I'm sure many investors on here are familiar with Infigen Energy ('IFN'). A renewable energy producer (formerly Babcock & Brown Wind pre 2009) which owns a number of wind farms throughout Australia with a nameplate capacity of around 556MW. Farms are located in WA and east coast. The company is a survivor of the spectacular collapse of the Babcock group of companies during the credit crisis. As with such companies at the time, they were highly leveraged and were being charged exorbitant asset management fees by Babcock. Fast forward to today and they have internalized asset management, maintenance and operation and are a profitable energy producer and asset developer. They are still laden with a large chunk of the legacy debt which is slowly being paid down out of earnings (and the odd cap raising).
Anyway, I bring them up as potentially a 'grown-up' version what Carnegie could be. Both are in the renewables space and both focused on the 'build, own, operate' model. Of course the main point of difference is IFN's weapon of choice is wind farms (however they are also branching out into utility scale solar), and CCE has the added advantage of having the technical expertise and reputation to build assets for third parties where IFN only builds in-house. Also CCE has CETO and micro-grid expertise in the back pocket.
Their balance sheet is an example of the type of returns/profitability/margins that an owner of utility scale renewable energy assets can enjoy (however IFN's numbers are slightly spoiled by their sizable interest obligations on their debt). But if you make a comparison on the EBITDA, I think it might give some insight to what kind of revenue we can expect from the Northam Solar farm.

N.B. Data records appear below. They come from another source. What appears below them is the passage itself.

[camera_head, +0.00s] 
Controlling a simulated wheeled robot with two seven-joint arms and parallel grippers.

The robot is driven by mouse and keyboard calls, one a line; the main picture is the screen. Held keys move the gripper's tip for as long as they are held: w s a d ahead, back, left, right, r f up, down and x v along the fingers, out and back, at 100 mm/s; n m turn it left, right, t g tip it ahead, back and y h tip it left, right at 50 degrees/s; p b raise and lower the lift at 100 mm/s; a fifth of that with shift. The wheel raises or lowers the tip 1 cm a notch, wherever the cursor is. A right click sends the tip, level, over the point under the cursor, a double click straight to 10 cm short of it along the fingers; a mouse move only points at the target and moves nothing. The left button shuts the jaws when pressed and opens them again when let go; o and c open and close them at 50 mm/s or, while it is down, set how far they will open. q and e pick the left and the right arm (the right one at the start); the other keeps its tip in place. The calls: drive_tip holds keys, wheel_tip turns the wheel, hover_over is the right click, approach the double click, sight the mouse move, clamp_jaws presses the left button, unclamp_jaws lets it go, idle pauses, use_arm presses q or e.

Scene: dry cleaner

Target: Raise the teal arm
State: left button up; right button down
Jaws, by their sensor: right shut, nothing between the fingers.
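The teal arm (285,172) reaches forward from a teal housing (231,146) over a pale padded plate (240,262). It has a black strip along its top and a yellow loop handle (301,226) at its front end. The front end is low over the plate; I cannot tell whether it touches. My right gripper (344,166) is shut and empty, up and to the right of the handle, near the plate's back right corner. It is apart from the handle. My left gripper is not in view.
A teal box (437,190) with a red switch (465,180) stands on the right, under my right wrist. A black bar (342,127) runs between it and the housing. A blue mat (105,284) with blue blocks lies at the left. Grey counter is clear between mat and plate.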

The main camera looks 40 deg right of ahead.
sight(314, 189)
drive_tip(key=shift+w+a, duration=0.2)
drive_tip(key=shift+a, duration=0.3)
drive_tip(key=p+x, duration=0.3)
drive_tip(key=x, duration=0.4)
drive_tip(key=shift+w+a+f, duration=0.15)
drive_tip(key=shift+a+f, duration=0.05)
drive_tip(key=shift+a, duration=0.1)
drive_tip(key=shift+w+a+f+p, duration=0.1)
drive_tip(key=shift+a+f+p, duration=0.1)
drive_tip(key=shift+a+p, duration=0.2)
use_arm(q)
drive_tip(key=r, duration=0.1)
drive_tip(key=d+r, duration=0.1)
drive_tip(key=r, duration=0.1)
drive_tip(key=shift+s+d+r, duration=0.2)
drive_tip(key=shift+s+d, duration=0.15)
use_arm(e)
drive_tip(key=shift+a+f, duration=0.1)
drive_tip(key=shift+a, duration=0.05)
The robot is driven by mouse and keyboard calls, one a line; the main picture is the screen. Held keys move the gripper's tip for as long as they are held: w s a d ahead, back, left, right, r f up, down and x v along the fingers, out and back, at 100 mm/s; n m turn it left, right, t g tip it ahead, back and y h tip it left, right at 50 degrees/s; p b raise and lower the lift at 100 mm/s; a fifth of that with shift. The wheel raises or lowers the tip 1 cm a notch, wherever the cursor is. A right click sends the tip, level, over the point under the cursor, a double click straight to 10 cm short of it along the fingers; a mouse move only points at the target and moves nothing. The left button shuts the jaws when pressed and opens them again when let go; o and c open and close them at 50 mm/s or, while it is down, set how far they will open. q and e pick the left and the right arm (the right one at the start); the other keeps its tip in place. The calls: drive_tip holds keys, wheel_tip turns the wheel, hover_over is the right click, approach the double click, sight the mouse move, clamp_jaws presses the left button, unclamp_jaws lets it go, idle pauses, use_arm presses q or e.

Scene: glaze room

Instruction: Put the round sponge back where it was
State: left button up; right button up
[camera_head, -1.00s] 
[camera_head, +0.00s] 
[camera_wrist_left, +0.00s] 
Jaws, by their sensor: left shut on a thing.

I make the educated assumption that wind and solar generation assets have similar levelised costs of energy (i.e the cost of an installed 1MW of nameplate capacity) . Arguably solar has less maintenance and operating costs but also has a slightly lower capacity factor (actual output over the course of the year) (If anyone has knowledge in this area would love to hear your take as the point of the comparison is to gauge expected revenue levels from Northam and related projects)
IFN's total nameplate capacity is 556MW, with a capacity factor of 30.5%(disclosed in annual report) which resulted in revenue of $196.7m includes Operating costs of $40.2m, leaving an EBITDA of $156.4m. A margin of 79.5%.
Northam has name plate capacity of 10MW, with an assumed capacity factor of 28%* which would result in revenue of around $3.2m assuming all other things are equal. Assume similar operating costs (I would argue this would be a lot lower for this project) of $700k, you're looking at an EBITDA of $2.5m.
*This article suggests utility scale solar in WA has a capacity factor of 28%:
http://reneweconomy.com.au/large-scale-solar-costs-near-parity-with-wind-energy-in-australia-54829/
CCE has a 50% equity interest so you'd be looking at at least $1.25m added to earnings.
Ok so I've laid this out, I welcome critical assessment. Would love if anyone can add to this rough model.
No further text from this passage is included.